How can I believe you when you lie
How can I believe you when you twist
Listening to you is such a chore
You know I’ve heard it all before
So, as he asks, where do we go from here? Are there some things still worth defending? The answer is to keep hope alive. To hold onto what remains. Love. Human harmony again. And it’s that understanding which shines like sunlight through all these songs:
Love is not an accident.
As always, Mr. Smith flagrantly and delightfully ignores all the rules about making music in modern times. For example: no drums! Or even digital drum samples! Instead there’s ripe melodies and three-part harmonies of heart and soul, rendered on acoustic instruments and recorded in real time. Not only do we get these three voices united, there’s also LeAnne’s joyous accordion and slide-playing shimmering through these tracks, locked in tight with the happy soul emanating from James’ guitars. The result is a delectable musical gumbo; a full meal of music made by people in love with music.
But this defiance of norms is no big surprise, as he’s long been a guy who has been breaking the rules. The evidence abounds: While most people have two names, he’s got three. When others played six-string guitars, he played ones with twice that, if not more. When others sang songs of woe, he’d sing funny ones. When others would rock, he’d often roll.

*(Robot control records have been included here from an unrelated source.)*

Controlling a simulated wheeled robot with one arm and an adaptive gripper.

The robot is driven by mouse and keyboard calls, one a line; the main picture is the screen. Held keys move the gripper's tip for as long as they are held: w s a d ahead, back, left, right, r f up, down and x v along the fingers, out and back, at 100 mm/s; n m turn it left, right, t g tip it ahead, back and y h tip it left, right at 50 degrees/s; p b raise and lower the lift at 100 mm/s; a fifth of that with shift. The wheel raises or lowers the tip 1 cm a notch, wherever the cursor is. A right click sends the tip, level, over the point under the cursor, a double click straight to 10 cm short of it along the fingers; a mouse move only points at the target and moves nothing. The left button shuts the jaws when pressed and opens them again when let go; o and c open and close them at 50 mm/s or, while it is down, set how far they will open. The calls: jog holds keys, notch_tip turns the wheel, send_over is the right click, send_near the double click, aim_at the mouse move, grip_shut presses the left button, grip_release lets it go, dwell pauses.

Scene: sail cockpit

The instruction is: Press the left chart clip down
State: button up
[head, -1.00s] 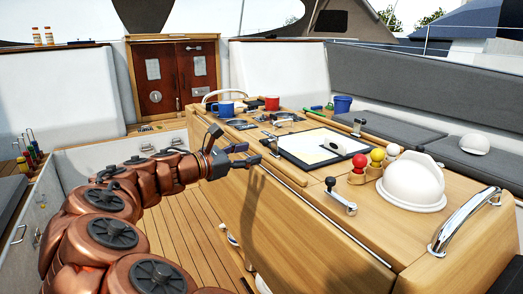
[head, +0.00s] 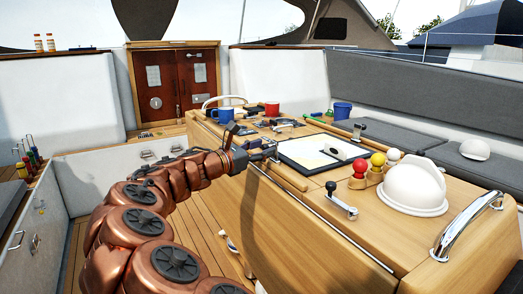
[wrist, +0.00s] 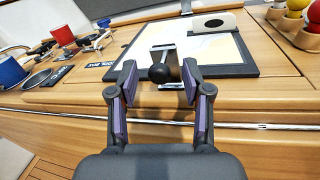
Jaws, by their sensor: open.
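The left chart clip (wrist: 158,73), with a black ball knob and silver metal parts, sits at the near edge of the chart board (wrist: 222,71) in the wrist view. My gripper (wrist: 159,82) is open, with its purple-padded fingers on either side of the knob. I cannot tell whether a finger touches it. In the head view my gripper (head: 256,144) reaches the left edge of the chart board (head: 303,152), and it largely hides the clip there.
Blue and red mugs (head: 272,109) stand beyond the board. A white object (wrist: 210,22) lies on the chart. To the right are a lever with a black knob (head: 331,186), coloured balls (head: 377,160), a white dome (head: 412,188) and a chrome rail (head: 466,222).

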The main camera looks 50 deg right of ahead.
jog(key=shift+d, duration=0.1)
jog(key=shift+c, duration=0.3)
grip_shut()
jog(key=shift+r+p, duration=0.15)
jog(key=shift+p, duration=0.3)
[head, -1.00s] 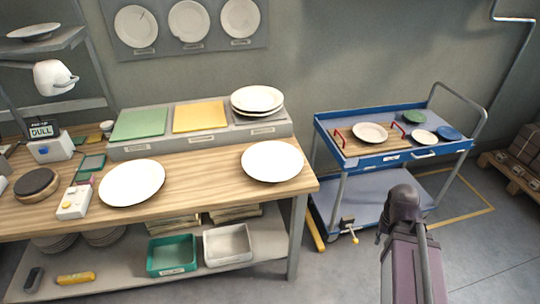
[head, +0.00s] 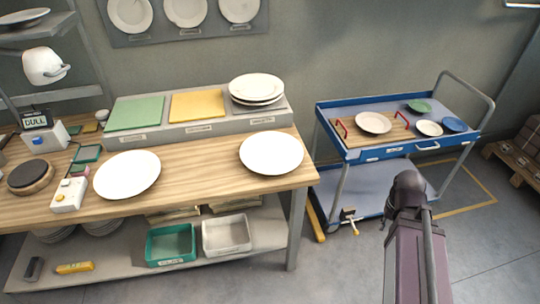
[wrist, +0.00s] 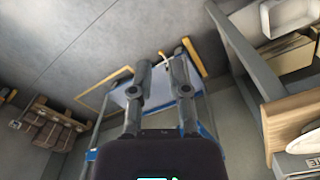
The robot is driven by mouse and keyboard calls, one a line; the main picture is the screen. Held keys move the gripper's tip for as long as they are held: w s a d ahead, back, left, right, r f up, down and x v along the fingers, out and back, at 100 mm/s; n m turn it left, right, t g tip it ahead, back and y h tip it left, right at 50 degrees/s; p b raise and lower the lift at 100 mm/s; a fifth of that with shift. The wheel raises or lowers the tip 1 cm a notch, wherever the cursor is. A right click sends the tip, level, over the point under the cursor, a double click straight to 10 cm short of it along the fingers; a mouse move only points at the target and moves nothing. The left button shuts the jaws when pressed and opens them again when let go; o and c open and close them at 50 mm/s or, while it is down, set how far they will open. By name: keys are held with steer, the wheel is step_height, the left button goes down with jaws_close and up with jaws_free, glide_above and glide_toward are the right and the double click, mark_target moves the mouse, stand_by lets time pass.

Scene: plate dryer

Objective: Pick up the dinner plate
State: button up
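Several white plates are in the head view, and I cannot tell which one is the dinner plate. One large plate (head: 127,176) lies flat on the left of the wooden bench. Another large plate (head: 271,152) lies near the bench's right end. A stack of white plates (head: 256,86) sits on the grey raised shelf behind it. A cream plate (head: 373,122) rests on a red-handled wooden tray on the blue trolley. In the wrist view my gripper (wrist: 161,68) has its fingers apart with nothing between them. It is away from all these plates, over the floor in front of the trolley.
The wooden bench (head: 205,165) has green and white bins underneath. Bare floor lies before the trolley; a pallet (head: 511,163) stands far right.

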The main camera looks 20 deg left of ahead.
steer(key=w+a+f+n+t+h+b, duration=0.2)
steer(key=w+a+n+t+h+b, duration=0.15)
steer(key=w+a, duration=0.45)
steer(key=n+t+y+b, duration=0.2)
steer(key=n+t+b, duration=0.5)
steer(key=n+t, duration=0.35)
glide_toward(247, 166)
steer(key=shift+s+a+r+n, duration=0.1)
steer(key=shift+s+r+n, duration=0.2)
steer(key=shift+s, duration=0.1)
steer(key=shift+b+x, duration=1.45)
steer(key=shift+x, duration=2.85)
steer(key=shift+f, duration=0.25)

And while many have become hopelessly dour, invested in the notion that mankind is doomed and our only hope is to escape to the moon or Mars, he not only happily embraces our earthbound existence, he celebrates it.
He knows there’s no need to leave this planet, or even this moment, to witness a miracle. Just look around. And if you don’t see one, get busy.
Work a little miracle
No one sees
So, do yourself a favor. Take a moment to listen. Take many. Really. Put the phone down for a moment. Maybe even turn it off. It’s okay. Trust me on this. Turn off all devices of any kinds, from televisions to lawnmowers. Be still. Breathe. Listen to this music. Listen to the harmony. Feel the joy. They’re singing to you.